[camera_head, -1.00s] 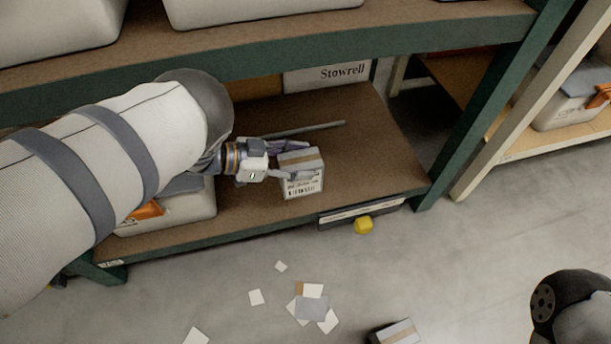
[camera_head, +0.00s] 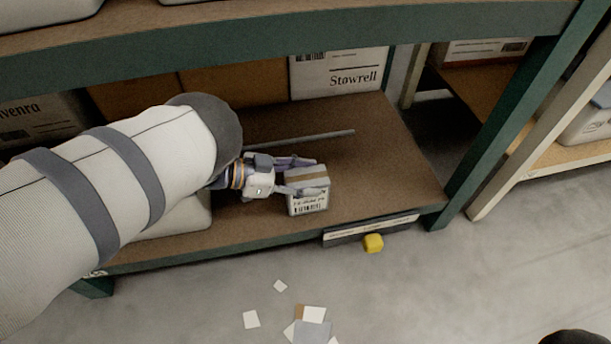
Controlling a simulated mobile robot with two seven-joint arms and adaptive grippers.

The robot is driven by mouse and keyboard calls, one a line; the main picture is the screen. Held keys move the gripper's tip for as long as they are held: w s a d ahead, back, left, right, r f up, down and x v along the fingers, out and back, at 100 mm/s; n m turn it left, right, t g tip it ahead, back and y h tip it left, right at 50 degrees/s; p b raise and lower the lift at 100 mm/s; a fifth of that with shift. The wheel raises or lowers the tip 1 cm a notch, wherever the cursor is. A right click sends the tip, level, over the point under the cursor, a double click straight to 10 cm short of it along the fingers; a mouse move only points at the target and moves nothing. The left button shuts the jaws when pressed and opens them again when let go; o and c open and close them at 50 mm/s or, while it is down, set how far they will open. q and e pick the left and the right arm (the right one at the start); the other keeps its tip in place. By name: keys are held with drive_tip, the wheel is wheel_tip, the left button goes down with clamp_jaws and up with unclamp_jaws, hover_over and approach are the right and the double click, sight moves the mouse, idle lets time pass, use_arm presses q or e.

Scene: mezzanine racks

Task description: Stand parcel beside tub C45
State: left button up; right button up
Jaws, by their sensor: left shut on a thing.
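The parcel (camera_head: 307,204) is a small grey-white box with a tan tape strip on top and a printed label on its front. It stands upright on or just above the lower shelf board (camera_head: 385,170); I cannot tell if it touches. My left gripper (camera_head: 300,176) comes in from the left and is shut on the parcel. A pale tub (camera_head: 180,219) sits on the same shelf to the left, mostly hidden behind my left arm. Its label is not visible. My right gripper is not in view.
A thin grey rod (camera_head: 305,134) lies on the shelf behind the parcel. A Støwrell box (camera_head: 338,74) stands at the back. Paper scraps (camera_head: 312,315) litter the floor. A green post (camera_head: 500,125) bounds the right.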

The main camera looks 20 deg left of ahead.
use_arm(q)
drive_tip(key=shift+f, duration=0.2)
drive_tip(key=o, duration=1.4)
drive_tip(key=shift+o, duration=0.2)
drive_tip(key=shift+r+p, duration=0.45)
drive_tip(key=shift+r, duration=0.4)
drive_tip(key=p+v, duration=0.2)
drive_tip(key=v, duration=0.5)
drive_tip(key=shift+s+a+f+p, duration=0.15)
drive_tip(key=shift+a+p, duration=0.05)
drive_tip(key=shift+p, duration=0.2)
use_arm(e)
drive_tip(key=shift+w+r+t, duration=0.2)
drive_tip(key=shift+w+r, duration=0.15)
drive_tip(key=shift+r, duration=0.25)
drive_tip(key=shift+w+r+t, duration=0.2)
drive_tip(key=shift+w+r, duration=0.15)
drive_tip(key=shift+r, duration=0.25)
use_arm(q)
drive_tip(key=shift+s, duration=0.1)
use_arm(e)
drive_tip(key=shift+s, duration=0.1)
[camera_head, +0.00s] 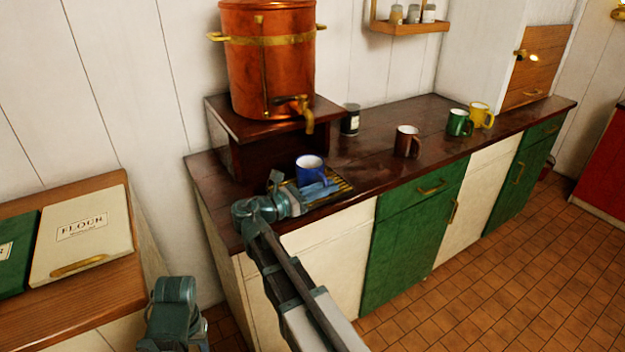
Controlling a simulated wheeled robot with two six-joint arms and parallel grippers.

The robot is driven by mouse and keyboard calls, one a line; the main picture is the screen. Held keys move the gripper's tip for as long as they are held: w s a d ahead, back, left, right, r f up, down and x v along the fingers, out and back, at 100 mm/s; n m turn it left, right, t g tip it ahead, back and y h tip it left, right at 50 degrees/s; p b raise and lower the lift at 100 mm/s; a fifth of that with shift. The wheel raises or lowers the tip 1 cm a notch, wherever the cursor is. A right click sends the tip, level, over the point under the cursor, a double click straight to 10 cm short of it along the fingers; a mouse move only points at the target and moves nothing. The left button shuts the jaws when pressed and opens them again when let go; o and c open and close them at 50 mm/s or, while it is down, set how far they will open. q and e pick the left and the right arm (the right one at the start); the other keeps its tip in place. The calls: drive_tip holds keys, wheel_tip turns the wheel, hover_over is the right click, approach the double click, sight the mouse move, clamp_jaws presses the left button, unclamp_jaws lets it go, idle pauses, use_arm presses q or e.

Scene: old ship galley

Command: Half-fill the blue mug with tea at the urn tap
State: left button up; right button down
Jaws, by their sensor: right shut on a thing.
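The blue mug (306,176) is upright, with a white inside, over the slatted brass drip tray (343,186). My right gripper (312,190) is shut on the blue mug at its near side. The copper urn (268,65) stands on a dark wooden stand at the back of the counter. Its brass tap (308,122) points down, above the mug in the picture. I cannot tell whether tea is running or how much is in the mug. My left gripper (172,318) is low at the left, away from the counter, its fingers not clear.
A brown mug (405,143), a green mug (457,124) and a yellow mug (481,113) stand along the dark counter (370,150). A flour bin (82,232) is at left.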

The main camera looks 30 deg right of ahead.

| WHAT IS ASKED |
Strip the images and reproduce the remaining records precisely.

| FINISHED EXERCISE |
[camera_head, -1.00s] 
[camera_head, +0.00s] 
Controlling a simulated mobile robot with two seven-joint arms and adaptive grippers.

The robot is driven by mouse and keyboard calls, one a line; the main picture is the screen. Held keys move the gripper's tip for as long as they are held: w s a d ahead, back, left, right, r f up, down and x v along the fingers, out and back, at 100 mm/s; n m turn it left, right, t g tip it ahead, back and y h tip it left, right at 50 degrees/s; p b raise and lower the lift at 100 mm/s; a fifth of that with shift. The wheel raises or lowers the tip 1 cm a notch, wherever the cursor is. A right click sends the tip, level, over the point under the cursor, a double click straight to 10 cm short of it along the fingers; a mouse move only points at the target and moves nothing. The left button shuts the jaws when pressed and opens them again when let go; o and c open and close them at 50 mm/s or, while it is down, set how far they will open. q and e pick the left and the right arm (the right one at the start); the other keeps its tip in place. By name: keys are held with drive_tip, the wheel is wheel_tip, the left button goes down with clamp_jaws and up with unclamp_jaws, hover_over and approach are the right and the double click, sight moves the mouse, idle lets time pass, use_arm presses q or e.

Scene: mezzanine racks

Task description: Stand parcel beside tub C45
State: left button up; right button up
Jaws, by their sensor: left shut on a thing.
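The parcel (camera_head: 307,204) is a small grey-white box with a tan tape strip on top and a printed label on its front. It stands upright on or just above the lower shelf board (camera_head: 385,170); I cannot tell if it touches. My left gripper (camera_head: 300,176) comes in from the left and is shut on the parcel. A pale tub (camera_head: 180,219) sits on the same shelf to the left, mostly hidden behind my left arm. Its label is not visible. My right gripper is not in view.
A thin grey rod (camera_head: 305,134) lies on the shelf behind the parcel. A Støwrell box (camera_head: 338,74) stands at the back. Paper scraps (camera_head: 312,315) litter the floor. A green post (camera_head: 500,125) bounds the right.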

The main camera looks 20 deg left of ahead.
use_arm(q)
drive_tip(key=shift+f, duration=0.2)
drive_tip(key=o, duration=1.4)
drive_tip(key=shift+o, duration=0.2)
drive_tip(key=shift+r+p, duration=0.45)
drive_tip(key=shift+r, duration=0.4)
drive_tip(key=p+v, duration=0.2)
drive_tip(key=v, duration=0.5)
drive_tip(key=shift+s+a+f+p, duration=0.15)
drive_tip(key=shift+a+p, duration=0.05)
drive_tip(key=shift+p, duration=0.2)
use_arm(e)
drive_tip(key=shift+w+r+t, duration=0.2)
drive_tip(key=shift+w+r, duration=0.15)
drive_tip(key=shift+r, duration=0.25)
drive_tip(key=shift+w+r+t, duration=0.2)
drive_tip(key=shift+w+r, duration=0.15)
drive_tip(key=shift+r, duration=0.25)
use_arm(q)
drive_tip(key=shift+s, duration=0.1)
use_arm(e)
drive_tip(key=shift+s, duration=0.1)
[camera_head, +0.00s] 
Controlling a simulated wheeled robot with two six-joint arms and parallel grippers.

The robot is driven by mouse and keyboard calls, one a line; the main picture is the screen. Held keys move the gripper's tip for as long as they are held: w s a d ahead, back, left, right, r f up, down and x v along the fingers, out and back, at 100 mm/s; n m turn it left, right, t g tip it ahead, back and y h tip it left, right at 50 degrees/s; p b raise and lower the lift at 100 mm/s; a fifth of that with shift. The wheel raises or lowers the tip 1 cm a notch, wherever the cursor is. A right click sends the tip, level, over the point under the cursor, a double click straight to 10 cm short of it along the fingers; a mouse move only points at the target and moves nothing. The left button shuts the jaws when pressed and opens them again when let go; o and c open and close them at 50 mm/s or, while it is down, set how far they will open. q and e pick the left and the right arm (the right one at the start); the other keeps its tip in place. The calls: drive_tip holds keys, wheel_tip turns the wheel, hover_over is the right click, approach the double click, sight the mouse move, clamp_jaws presses the left button, unclamp_jaws lets it go, idle pauses, use_arm presses q or e.

Scene: old ship galley

Command: Half-fill the blue mug with tea at the urn tap
State: left button up; right button down
Jaws, by their sensor: right shut on a thing.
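The blue mug (306,176) is upright, with a white inside, over the slatted brass drip tray (343,186). My right gripper (312,190) is shut on the blue mug at its near side. The copper urn (268,65) stands on a dark wooden stand at the back of the counter. Its brass tap (308,122) points down, above the mug in the picture. I cannot tell whether tea is running or how much is in the mug. My left gripper (172,318) is low at the left, away from the counter, its fingers not clear.
A brown mug (405,143), a green mug (457,124) and a yellow mug (481,113) stand along the dark counter (370,150). A flour bin (82,232) is at left.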

The main camera looks 30 deg right of ahead.

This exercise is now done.